- **GIVEN INFORMATION**
+++

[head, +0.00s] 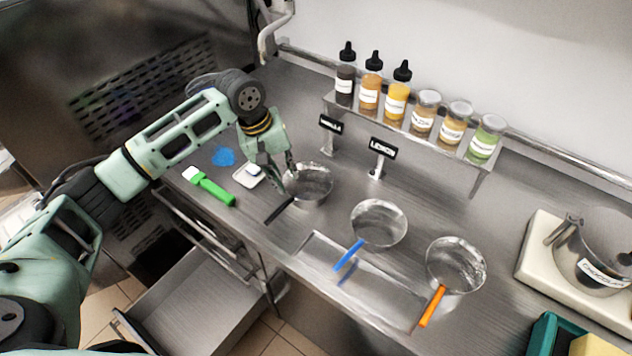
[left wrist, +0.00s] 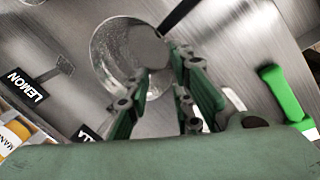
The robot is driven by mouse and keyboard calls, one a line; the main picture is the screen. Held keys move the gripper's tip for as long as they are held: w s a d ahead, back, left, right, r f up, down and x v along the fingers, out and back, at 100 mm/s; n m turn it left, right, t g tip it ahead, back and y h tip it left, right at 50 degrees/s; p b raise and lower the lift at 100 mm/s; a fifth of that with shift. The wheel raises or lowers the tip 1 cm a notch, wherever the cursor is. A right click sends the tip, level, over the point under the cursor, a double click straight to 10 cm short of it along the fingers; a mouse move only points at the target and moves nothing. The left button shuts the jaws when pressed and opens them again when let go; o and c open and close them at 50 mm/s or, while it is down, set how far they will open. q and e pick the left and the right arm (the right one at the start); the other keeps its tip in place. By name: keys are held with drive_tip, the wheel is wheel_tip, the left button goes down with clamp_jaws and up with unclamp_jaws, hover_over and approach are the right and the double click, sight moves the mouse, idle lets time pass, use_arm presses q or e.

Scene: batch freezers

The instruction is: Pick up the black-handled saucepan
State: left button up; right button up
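The black-handled saucepan (head: 313,184) stands on the steel counter, its black handle (head: 279,212) pointing toward the front left. It also shows in the left wrist view (left wrist: 112,48), with its handle (left wrist: 178,16) at the top. My left gripper (head: 280,175) points down at the saucepan's left rim. In the left wrist view its fingers (left wrist: 163,68) are apart, overlapping the rim and bowl. I cannot tell whether they touch the rim. My right gripper is not in view.
A blue-handled saucepan (head: 379,224) and an orange-handled saucepan (head: 456,264) stand to the right. A green-handled tool (head: 213,187) and small white dish (head: 248,176) lie left. Label stands (head: 383,150) and a bottle shelf (head: 400,125) are behind. An open drawer (head: 200,300) sits below.

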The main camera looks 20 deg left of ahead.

+++

Reproduce the whole listing word for word, setting aside any pictures.

- **WRITTEN SOLUTION**
[head, +0.00s] 
[left wrist, +0.00s] 
The robot is driven by mouse and keyboard calls, one a line; the main picture is the screen. Held keys move the gripper's tip for as long as they are held: w s a d ahead, back, left, right, r f up, down and x v along the fingers, out and back, at 100 mm/s; n m turn it left, right, t g tip it ahead, back and y h tip it left, right at 50 degrees/s; p b raise and lower the lift at 100 mm/s; a fifth of that with shift. The wheel raises or lowers the tip 1 cm a notch, wherever the cursor is. A right click sends the tip, level, over the point under the cursor, a double click straight to 10 cm short of it along the fingers; a mouse move only points at the target and moves nothing. The left button shuts the jaws when pressed and opens them again when let go; o and c open and close them at 50 mm/s or, while it is down, set how far they will open. q and e pick the left and the right arm (the right one at the start); the other keeps its tip in place. By name: keys are held with drive_tip, the wheel is wheel_tip, the left button goes down with clamp_jaws and up with unclamp_jaws, hover_over and approach are the right and the double click, sight moves the mouse, idle lets time pass, use_arm presses q or e.

Scene: batch freezers

The instruction is: Pick up the black-handled saucepan
State: left button up; right button up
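The black-handled saucepan (head: 313,184) stands on the steel counter, its black handle (head: 279,212) pointing toward the front left. It also shows in the left wrist view (left wrist: 112,48), with its handle (left wrist: 178,16) at the top. My left gripper (head: 280,175) points down at the saucepan's left rim. In the left wrist view its fingers (left wrist: 163,68) are apart, overlapping the rim and bowl. I cannot tell whether they touch the rim. My right gripper is not in view.
A blue-handled saucepan (head: 379,224) and an orange-handled saucepan (head: 456,264) stand to the right. A green-handled tool (head: 213,187) and small white dish (head: 248,176) lie left. Label stands (head: 383,150) and a bottle shelf (head: 400,125) are behind. An open drawer (head: 200,300) sits below.

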The main camera looks 20 deg left of ahead.

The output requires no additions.